20. So far as reservation for women is required to be made horizontally or vertically is concerned, we would like to refer to judgment rendered by the Hon'ble Supreme Court of India in Rajesh Kumar Daria -vs- Rajasthan Public Service Commission and others , reported in (2007) 8 SCC 785.

21. We take note of Rajesh Kumar Daria (supra) wherein, in paragraph-9 it had been held as under:-

"9. The second relates to the difference between the nature of vertical reservation and horizontal reservation. Social reservation in favour of SC, ST and OBC under Article 16 (4) are "vertical reservations". Special reservations in favour of physically handicapped, women etc. , under Articles 16 (1) or 15 (3) are "horizontal reservations". Where a vertical reservation is made in favour of a Backward Class under Article 16 (4), the candidates belonging to such Backward Class, may compete for non-reserved posts and if they are appointed to the non- reserved posts on their own merit, their number will not be counted against the quota reserved for respective Backward Class. Therefore, if the number of SC candidates, who by their own merit, get selected to open competition vacancies, equals or even exceeds the percentage of posts reserved for SC candidates, it cannot be said that the reservation quota for SCs has been filled. The entire reservation quota will be intact and available in addition to those selected under open competition category. (Vide Indra Sawhney, R. K. Sabharwal Vs. State of Punjab, Union of India v. Virpal Singh Chauhan and Ritesh R. Sah v. Dr. Y. L. Yamul ). But the aforesaid principle applicable to vertical (social) reservations will not apply to horizontal (special) reservations. Where a special reservation for women is provided within the social reservation for Scheduled Castes, the proper procedure is first to fill up the quota for Scheduled Castes in order of merit and then find out the number of candidates among them who belong to the special reservation group of Scheduled Caste women. "If the number of women in such list is equal to our more than the number of special reservation quota, then there is no need for further selection towards the special reservation quota. Only if there is any shortfall, the requisite number of Scheduled Caste women shall have to be taken by deleting the corresponding number of candidates from the bottom of the list relating to Scheduled Castes. To this extent, horizontal (special) reservation differs from vertical (social) reservation. Thus women selected on merit within the vertical reservation quota will be counted against the horizontal reservation for women. "

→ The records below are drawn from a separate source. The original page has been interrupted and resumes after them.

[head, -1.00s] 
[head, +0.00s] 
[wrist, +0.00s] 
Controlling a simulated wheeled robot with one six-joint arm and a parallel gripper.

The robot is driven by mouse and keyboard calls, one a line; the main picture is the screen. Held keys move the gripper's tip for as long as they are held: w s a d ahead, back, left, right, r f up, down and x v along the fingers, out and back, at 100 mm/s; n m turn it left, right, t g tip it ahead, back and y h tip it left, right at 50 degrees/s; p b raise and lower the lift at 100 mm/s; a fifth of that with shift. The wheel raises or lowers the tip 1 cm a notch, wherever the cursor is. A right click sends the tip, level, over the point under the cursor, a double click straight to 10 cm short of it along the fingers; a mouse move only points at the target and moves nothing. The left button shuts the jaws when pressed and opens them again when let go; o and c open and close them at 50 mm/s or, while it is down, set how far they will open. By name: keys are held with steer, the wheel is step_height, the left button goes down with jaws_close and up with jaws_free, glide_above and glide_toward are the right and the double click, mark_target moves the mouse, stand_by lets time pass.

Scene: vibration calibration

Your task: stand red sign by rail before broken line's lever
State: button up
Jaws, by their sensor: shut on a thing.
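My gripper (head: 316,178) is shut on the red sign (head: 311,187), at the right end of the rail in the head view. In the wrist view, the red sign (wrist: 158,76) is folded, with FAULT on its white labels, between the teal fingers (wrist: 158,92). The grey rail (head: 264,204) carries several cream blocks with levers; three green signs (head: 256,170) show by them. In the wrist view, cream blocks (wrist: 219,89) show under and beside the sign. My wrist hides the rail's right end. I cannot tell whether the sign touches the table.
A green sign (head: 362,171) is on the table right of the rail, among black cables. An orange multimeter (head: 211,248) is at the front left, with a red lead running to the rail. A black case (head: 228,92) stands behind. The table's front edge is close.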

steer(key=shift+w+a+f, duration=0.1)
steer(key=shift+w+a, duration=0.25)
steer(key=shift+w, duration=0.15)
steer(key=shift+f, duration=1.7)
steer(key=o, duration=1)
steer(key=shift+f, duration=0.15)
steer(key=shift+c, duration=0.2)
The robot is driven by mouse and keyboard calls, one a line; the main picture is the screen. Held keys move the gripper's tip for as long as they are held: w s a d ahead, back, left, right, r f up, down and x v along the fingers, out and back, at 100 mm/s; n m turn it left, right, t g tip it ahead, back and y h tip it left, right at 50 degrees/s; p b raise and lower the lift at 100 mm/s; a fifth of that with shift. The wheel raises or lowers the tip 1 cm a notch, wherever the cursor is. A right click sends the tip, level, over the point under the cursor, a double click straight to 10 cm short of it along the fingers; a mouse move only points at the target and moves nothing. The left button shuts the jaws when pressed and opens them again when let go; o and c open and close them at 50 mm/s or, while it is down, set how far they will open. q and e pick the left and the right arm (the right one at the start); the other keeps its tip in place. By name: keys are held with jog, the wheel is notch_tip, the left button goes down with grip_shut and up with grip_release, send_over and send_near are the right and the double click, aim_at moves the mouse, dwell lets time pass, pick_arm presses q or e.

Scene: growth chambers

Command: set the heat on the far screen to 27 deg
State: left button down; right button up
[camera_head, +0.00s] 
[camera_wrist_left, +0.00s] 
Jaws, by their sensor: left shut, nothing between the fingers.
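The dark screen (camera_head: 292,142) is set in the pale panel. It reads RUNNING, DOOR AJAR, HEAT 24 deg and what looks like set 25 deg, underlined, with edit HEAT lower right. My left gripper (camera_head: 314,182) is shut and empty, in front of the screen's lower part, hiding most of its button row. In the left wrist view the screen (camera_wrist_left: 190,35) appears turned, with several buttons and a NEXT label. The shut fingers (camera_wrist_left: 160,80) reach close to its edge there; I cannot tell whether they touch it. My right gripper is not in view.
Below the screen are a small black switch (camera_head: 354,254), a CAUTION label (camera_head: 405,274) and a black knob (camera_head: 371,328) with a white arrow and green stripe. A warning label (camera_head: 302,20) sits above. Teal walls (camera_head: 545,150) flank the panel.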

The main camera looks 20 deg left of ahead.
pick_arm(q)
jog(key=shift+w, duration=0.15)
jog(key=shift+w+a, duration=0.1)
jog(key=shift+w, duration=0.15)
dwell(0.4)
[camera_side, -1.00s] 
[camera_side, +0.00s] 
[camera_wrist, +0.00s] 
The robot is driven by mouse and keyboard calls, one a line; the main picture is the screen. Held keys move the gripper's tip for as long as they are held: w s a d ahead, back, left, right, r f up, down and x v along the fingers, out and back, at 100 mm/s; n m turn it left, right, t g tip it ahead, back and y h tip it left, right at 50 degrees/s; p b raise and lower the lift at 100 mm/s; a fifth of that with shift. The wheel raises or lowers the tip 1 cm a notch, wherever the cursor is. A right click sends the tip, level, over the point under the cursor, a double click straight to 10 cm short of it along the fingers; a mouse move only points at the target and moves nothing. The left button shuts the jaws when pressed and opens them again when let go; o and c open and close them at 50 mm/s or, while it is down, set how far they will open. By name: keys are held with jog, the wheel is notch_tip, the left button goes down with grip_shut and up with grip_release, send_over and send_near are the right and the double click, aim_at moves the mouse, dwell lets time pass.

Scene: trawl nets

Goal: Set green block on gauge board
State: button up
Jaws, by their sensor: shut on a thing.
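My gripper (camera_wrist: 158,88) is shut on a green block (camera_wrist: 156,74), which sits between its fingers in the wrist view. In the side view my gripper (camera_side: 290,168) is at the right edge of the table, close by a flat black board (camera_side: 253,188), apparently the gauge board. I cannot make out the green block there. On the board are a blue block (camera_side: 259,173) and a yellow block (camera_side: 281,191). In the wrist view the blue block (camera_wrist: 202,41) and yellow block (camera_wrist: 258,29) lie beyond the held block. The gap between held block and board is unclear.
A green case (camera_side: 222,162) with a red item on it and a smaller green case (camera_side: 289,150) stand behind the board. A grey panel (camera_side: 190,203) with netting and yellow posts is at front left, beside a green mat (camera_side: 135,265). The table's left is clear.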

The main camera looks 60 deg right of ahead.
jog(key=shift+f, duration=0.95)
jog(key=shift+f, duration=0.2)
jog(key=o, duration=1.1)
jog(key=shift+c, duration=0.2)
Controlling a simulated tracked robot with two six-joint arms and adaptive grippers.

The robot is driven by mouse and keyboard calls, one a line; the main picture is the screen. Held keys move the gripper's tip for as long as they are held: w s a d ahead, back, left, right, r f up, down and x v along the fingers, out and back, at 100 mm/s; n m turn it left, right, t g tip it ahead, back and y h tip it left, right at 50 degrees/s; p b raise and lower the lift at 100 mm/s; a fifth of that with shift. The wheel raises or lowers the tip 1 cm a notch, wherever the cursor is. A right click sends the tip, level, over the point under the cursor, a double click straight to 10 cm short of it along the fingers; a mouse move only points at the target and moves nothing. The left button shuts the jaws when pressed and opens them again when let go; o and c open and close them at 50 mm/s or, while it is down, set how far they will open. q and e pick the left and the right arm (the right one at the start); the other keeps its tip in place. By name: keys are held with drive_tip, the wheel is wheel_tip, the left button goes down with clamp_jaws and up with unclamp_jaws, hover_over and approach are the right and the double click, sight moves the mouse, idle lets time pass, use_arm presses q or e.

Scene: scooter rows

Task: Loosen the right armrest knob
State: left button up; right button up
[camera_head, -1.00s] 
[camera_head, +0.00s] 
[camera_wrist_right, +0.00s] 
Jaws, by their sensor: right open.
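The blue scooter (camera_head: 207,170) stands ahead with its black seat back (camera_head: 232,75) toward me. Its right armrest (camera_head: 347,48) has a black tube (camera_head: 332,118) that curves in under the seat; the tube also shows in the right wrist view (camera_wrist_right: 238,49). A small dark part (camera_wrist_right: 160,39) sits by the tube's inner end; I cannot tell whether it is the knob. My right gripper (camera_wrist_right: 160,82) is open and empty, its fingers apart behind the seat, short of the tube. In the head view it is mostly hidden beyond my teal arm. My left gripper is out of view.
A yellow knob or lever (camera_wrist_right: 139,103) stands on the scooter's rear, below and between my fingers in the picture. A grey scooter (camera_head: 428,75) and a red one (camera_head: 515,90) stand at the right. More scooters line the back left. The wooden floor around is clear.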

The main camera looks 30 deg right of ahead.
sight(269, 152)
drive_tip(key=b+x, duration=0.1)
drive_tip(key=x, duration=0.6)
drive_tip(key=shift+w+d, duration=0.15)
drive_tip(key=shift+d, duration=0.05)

22. Following the said proposition, the Division Bench of this High Court in Ratul Kumar Das and others -vs- State of Assam and others , reported in 2009 (4) GLT 648 in paragraph-43 has held as under:-

"43 ) The law laid down by the Apex Court in the aforesaid cases has clearly and categorically laid down that reservation for women is a horizontal reservation and is not over and above the vertical reservation provided to different categories like S. C, S. T. O. B. C. etc. Under the Reservation for Women Act of Assam, 30% of the posts are reserved for women within each category i. e. open, S. C. , S. T. , O. B. C. etc. In the event the select list prepared on the basis of merit for each category already includes the requisite number of women candidates no further exercise is required to be performed. However, if there is a shortfall of women candidates in order of merit will replace the last of the male candidates. This is the essence of the application of the law relating to reservation under the Reservation for Women Act of Assam."

Page No.# 8/11

23. When we look into the advertisement of 18.02.2014 in context of provisions of Rule 3 of the Rules of 2005 and judgment rendered by the Hon'ble Supreme Court of India in Anil Kumar Gupta's case (supra), we notice that apart from stating in Clause-6 thereof that the government guidelines for women reservation would be followed, no other information is provided as to which of the vacancies so advertised would be reserved for women candidates. The advertisement does not provide as to how many women candidates are required to be selected so as to give effect to reservation under the Act of 2005.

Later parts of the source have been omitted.